> _INSTRUCTIONS TO FOLLOW_
Report the count of lines holding "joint" in the records, with no other words.

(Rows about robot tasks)
★ ★ ★ ★ ★ ★ ★

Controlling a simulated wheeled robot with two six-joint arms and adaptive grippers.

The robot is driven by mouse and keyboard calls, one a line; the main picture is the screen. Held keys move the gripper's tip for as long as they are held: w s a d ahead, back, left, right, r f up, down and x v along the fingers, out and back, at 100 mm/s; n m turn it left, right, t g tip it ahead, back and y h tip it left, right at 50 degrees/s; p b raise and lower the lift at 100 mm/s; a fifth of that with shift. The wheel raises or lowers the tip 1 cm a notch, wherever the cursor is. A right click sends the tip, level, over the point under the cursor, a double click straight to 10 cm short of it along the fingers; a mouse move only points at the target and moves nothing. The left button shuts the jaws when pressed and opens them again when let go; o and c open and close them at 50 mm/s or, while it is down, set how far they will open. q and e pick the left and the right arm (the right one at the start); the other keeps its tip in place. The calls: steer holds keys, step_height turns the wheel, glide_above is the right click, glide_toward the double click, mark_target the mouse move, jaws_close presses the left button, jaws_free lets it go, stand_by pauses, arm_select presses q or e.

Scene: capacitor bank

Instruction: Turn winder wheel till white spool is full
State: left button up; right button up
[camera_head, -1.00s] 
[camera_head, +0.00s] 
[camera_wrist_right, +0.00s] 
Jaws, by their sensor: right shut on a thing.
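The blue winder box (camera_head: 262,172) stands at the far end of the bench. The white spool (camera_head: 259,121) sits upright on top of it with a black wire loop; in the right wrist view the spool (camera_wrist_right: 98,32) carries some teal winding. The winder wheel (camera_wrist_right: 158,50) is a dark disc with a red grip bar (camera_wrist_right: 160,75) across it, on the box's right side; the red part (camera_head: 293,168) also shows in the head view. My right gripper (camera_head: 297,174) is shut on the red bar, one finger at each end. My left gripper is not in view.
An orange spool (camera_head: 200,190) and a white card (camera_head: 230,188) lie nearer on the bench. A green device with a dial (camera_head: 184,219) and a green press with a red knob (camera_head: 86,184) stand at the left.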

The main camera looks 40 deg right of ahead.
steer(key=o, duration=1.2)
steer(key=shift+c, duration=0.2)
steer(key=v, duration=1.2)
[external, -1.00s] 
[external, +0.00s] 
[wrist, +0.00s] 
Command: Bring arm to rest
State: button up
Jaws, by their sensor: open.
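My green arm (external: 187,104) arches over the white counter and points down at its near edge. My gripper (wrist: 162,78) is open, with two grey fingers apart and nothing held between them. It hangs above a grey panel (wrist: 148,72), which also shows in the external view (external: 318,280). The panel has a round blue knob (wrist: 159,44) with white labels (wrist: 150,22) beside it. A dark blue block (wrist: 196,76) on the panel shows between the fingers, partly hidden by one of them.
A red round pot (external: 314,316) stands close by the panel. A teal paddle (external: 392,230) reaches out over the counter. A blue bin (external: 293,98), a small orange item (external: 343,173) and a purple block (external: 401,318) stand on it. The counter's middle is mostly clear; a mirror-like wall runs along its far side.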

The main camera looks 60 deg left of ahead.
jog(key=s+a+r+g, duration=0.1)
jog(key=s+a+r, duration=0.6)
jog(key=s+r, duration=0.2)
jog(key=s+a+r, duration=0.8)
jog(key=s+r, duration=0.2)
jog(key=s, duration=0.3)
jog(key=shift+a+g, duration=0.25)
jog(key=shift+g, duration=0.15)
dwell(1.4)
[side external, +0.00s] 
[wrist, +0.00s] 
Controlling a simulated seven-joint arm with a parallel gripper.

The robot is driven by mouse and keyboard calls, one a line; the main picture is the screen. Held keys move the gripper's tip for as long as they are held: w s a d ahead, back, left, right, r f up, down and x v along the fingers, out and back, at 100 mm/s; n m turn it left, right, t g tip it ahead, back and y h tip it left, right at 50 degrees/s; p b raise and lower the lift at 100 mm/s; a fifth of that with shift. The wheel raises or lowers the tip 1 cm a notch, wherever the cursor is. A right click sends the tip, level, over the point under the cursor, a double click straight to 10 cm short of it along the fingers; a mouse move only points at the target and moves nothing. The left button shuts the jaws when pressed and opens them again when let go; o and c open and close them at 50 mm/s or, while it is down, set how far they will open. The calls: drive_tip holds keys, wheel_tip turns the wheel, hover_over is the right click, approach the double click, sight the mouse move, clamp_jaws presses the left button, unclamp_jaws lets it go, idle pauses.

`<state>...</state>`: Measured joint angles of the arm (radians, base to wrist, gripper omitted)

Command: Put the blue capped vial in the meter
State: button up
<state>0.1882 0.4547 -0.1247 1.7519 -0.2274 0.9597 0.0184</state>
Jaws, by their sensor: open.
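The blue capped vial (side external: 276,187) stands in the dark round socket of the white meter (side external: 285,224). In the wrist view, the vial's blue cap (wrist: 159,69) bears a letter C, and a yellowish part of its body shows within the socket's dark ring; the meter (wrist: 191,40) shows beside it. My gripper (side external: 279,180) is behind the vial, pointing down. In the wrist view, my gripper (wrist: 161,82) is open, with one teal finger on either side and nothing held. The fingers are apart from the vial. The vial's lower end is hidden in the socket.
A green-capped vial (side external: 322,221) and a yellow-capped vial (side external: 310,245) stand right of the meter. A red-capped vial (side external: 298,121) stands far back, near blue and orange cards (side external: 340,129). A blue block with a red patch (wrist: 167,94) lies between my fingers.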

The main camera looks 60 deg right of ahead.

★ ★ ★ ★ ★ ★ ★

> _RIGHT ANSWER_
3